Let $\{F_t\}$, $t\in \Delta$ be an algebraic family of projective hypersurfaces, where $\Delta=\{z\in\mathbb C||z|<1\}$ is the unit disk. Assume $F_0$ is reducible and $Z$ is one of the components of $\{F_0=0\}$. In particular, $Z$ corresponds to a homogeneous polynomial $G$ with $G^k|F_0$ for some $k\ge 1$ and the $\textit{multiplicity}$ of $Z$ is defined to be the maximal integer $k$ satisfying such condition.
I'm trying to understand the multiplicity through a complex analytic point of view, via the following way.
Consider the total space of the family $$X=\{(x,t)\in \mathbb P^n\times \Delta|F_t(x)=0\}$$ with projection $\pi:X\to \Delta$.
Let $(p,0)\in X$ be a general point on the component $Z$ (in particular, $p$ is a smooth point of $Z$ and does not meet other components of $\{F_0=0\}$).

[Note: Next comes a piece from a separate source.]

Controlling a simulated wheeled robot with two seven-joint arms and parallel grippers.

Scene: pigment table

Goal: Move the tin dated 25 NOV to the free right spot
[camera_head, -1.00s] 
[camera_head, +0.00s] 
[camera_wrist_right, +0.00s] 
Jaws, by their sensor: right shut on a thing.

Let $\Delta_p$ is a holomorphic disk in $X$ which is transversal to $Z$ at $p$. Then the restriction
$$\pi|_{\Delta_p}:\Delta_p\to \Delta$$
is identified with $z\mapsto z^m$ for some $m\ge 1$.
Question: Is it true that $m$ coincides with multiplicity of $Z$ in general?
My motivating example is the family of plane curves $\{y^2-txz=0\}\subset \mathbb P^2_{[x,y,z]}\times \Delta$, take $p=[1,0,1]$ and $\Delta_p=(1,t,1;t^2)$ which is 2-to-1 to $\Delta$, so the degree coincides with the multiplicity of $\{y^2=0\}$. Also the degree is not dependent on the choice of $p$ (except at $p=[0,0,1]$, where the total space is singular) and choice of normal disk.
This leads to my question above. However, I cannot prove this result after some trials. I appreciate it if anyone can show me proof or providing a counterexample.